• PROBLEM STATEMENT
Within the entries below, find the portion that opens with the line containing "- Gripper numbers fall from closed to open" and closes with the line containing "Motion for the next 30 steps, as". Retype that portion exactly and only.

※

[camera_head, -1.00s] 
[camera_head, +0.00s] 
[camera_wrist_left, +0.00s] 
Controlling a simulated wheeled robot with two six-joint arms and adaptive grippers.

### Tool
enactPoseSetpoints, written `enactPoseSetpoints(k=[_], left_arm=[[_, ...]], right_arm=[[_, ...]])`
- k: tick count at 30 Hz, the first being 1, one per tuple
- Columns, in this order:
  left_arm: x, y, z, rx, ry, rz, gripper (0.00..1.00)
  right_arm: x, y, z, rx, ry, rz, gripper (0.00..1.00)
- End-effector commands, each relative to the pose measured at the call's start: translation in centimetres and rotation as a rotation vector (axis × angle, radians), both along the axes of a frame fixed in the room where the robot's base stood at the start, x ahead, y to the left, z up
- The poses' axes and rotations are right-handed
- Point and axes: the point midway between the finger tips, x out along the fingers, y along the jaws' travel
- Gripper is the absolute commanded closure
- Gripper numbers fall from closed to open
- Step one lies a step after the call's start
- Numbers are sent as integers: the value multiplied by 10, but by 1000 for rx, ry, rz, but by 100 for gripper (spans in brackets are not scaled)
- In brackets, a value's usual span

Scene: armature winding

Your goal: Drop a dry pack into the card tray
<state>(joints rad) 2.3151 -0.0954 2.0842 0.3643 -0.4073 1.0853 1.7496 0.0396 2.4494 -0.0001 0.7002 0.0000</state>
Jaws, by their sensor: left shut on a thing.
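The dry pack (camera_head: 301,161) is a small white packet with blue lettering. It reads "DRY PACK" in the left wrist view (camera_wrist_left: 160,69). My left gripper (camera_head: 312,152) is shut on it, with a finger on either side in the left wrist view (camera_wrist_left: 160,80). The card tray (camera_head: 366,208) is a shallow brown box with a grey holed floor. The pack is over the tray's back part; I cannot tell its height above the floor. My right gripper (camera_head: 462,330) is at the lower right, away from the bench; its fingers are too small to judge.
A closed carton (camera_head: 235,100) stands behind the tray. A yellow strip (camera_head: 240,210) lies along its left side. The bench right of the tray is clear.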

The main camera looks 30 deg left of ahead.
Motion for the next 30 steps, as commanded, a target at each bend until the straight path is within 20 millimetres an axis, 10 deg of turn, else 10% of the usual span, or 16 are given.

※

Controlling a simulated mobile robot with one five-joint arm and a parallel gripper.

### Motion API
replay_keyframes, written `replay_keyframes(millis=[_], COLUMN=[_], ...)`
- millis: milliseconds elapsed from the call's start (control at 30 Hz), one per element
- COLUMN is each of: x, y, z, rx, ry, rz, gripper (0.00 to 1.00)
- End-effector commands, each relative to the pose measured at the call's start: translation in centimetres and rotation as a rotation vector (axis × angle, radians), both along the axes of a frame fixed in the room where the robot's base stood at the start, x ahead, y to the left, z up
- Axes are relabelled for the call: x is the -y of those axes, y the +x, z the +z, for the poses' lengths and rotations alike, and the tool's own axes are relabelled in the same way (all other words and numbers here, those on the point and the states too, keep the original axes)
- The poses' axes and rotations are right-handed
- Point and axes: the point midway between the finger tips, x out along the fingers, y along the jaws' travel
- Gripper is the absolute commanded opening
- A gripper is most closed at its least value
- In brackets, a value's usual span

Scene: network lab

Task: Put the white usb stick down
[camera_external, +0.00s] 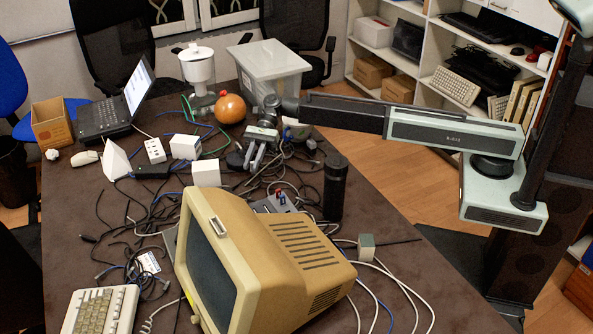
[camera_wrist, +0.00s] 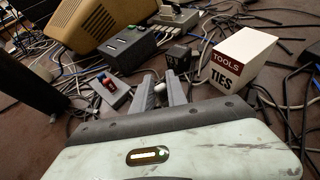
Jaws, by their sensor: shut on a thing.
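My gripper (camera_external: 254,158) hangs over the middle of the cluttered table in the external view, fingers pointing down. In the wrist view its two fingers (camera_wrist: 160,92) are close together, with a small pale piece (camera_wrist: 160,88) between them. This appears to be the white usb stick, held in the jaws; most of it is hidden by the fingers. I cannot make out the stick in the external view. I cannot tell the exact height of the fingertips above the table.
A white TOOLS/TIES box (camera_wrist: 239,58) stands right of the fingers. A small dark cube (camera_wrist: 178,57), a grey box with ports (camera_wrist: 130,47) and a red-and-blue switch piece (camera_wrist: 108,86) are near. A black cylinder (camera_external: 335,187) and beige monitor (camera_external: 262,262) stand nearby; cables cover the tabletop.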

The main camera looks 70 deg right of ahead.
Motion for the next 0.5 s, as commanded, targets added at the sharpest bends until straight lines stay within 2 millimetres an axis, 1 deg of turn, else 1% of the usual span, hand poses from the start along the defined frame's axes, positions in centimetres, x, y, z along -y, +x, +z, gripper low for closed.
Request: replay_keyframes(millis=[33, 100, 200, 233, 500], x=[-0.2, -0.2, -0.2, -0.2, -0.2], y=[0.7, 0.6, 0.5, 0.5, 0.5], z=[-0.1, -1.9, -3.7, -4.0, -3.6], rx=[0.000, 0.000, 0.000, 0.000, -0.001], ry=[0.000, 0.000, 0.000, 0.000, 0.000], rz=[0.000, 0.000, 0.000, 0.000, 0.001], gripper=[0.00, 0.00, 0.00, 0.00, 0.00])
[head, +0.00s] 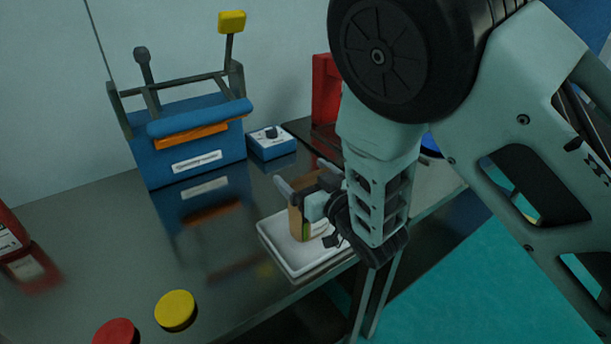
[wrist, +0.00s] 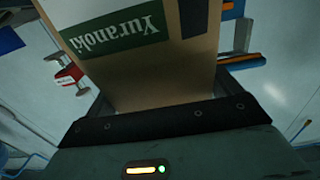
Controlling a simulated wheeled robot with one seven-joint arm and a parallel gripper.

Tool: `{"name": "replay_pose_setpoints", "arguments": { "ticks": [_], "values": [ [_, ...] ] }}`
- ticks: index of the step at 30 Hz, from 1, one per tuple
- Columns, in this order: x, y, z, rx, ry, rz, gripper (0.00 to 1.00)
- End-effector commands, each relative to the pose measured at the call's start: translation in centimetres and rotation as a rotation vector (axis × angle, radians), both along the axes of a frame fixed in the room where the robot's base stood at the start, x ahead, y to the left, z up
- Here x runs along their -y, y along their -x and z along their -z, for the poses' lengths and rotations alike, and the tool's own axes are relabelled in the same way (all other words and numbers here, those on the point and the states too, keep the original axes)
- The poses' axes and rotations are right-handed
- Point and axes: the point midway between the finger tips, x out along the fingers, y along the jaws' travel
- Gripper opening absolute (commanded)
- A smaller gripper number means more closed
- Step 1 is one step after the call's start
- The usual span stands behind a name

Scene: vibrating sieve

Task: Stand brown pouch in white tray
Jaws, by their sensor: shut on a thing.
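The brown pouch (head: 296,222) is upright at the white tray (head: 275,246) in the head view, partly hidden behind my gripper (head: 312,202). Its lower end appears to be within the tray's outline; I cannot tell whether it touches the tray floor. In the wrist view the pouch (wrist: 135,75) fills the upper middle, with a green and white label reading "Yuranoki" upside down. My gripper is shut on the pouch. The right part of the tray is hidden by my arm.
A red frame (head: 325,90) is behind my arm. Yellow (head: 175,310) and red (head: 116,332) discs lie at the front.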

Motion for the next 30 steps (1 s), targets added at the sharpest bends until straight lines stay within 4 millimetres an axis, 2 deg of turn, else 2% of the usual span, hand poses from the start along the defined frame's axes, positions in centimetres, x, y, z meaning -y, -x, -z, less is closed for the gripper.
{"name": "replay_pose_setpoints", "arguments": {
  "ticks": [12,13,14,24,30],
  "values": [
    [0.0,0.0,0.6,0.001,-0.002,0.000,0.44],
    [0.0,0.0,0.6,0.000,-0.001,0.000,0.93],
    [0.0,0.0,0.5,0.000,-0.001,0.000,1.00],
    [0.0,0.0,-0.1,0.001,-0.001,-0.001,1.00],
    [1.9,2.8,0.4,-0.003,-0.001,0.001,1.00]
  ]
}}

※

• TASK ANSWER
- Gripper numbers fall from closed to open
- Step one lies a step after the call's start
- Numbers are sent as integers: the value multiplied by 10, but by 1000 for rx, ry, rz, but by 100 for gripper (spans in brackets are not scaled)
- In brackets, a value's usual span

Scene: armature winding

Your goal: Drop a dry pack into the card tray
<state>(joints rad) 2.3151 -0.0954 2.0842 0.3643 -0.4073 1.0853 1.7496 0.0396 2.4494 -0.0001 0.7002 0.0000</state>
Jaws, by their sensor: left shut on a thing.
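The dry pack (camera_head: 301,161) is a small white packet with blue lettering. It reads "DRY PACK" in the left wrist view (camera_wrist_left: 160,69). My left gripper (camera_head: 312,152) is shut on it, with a finger on either side in the left wrist view (camera_wrist_left: 160,80). The card tray (camera_head: 366,208) is a shallow brown box with a grey holed floor. The pack is over the tray's back part; I cannot tell its height above the floor. My right gripper (camera_head: 462,330) is at the lower right, away from the bench; its fingers are too small to judge.
A closed carton (camera_head: 235,100) stands behind the tray. A yellow strip (camera_head: 240,210) lies along its left side. The bench right of the tray is clear.

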The main camera looks 30 deg left of ahead.
Motion for the next 30 steps, as commanded, a target at each bend until the straight path is within 20 millimetres an axis, 10 deg of turn, else 10% of the usual span, or 16 are given.

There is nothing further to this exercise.